## Set problem
Every line in the data below from the one containing "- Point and" down to the one containing "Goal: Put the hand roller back", both included, must be retyped exactly; no other line is to appear.

## Data section

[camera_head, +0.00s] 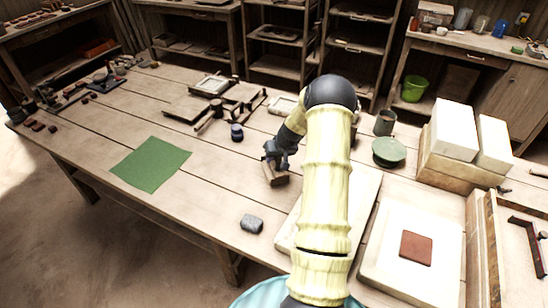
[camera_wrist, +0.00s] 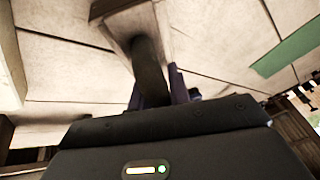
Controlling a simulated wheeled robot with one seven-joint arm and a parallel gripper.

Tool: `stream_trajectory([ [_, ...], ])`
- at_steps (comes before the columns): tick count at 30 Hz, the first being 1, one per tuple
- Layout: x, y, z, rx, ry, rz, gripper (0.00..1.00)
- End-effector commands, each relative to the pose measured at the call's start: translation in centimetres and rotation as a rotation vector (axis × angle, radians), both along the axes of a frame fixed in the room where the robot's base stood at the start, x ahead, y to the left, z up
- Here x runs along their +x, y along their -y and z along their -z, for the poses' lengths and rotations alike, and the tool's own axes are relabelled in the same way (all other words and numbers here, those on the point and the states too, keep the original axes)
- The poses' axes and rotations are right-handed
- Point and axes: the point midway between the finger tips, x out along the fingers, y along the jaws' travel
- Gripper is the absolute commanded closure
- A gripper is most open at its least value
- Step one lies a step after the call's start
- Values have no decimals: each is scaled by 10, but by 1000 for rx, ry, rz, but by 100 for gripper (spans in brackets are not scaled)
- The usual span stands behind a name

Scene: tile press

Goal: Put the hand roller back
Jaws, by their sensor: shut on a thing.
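My gripper (camera_head: 275,152) is over the middle of the table, shut on a dark upright handle that I take to be the hand roller (camera_wrist: 148,70). In the wrist view the handle stands between my dark fingers (camera_wrist: 160,88), and its far end meets a pale brown block-like part. In the head view a small brown block-like part (camera_head: 276,178) shows just below my fingers. I cannot tell whether it touches the table (camera_head: 215,205) or hangs just above it. My fingers hide part of the held thing.
A green mat (camera_head: 152,163) lies left. Wooden frames and tools lie behind, with a dark round pot (camera_head: 237,132). A green round lid (camera_head: 389,151), a dark cup (camera_head: 385,122) and white blocks (camera_head: 455,130) stand right.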

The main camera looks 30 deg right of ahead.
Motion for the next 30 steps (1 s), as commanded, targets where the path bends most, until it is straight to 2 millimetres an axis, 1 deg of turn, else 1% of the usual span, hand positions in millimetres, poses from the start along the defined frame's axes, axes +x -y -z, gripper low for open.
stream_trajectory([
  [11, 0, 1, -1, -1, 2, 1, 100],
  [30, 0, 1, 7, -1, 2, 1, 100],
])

## Final result
- Point and axes: the point midway between the finger tips, x out along the fingers, y along the jaws' travel
- Gripper is the absolute commanded closure
- A gripper is most open at its least value
- Step one lies a step after the call's start
- Values have no decimals: each is scaled by 10, but by 1000 for rx, ry, rz, but by 100 for gripper (spans in brackets are not scaled)
- The usual span stands behind a name

Scene: tile press

Goal: Put the hand roller back

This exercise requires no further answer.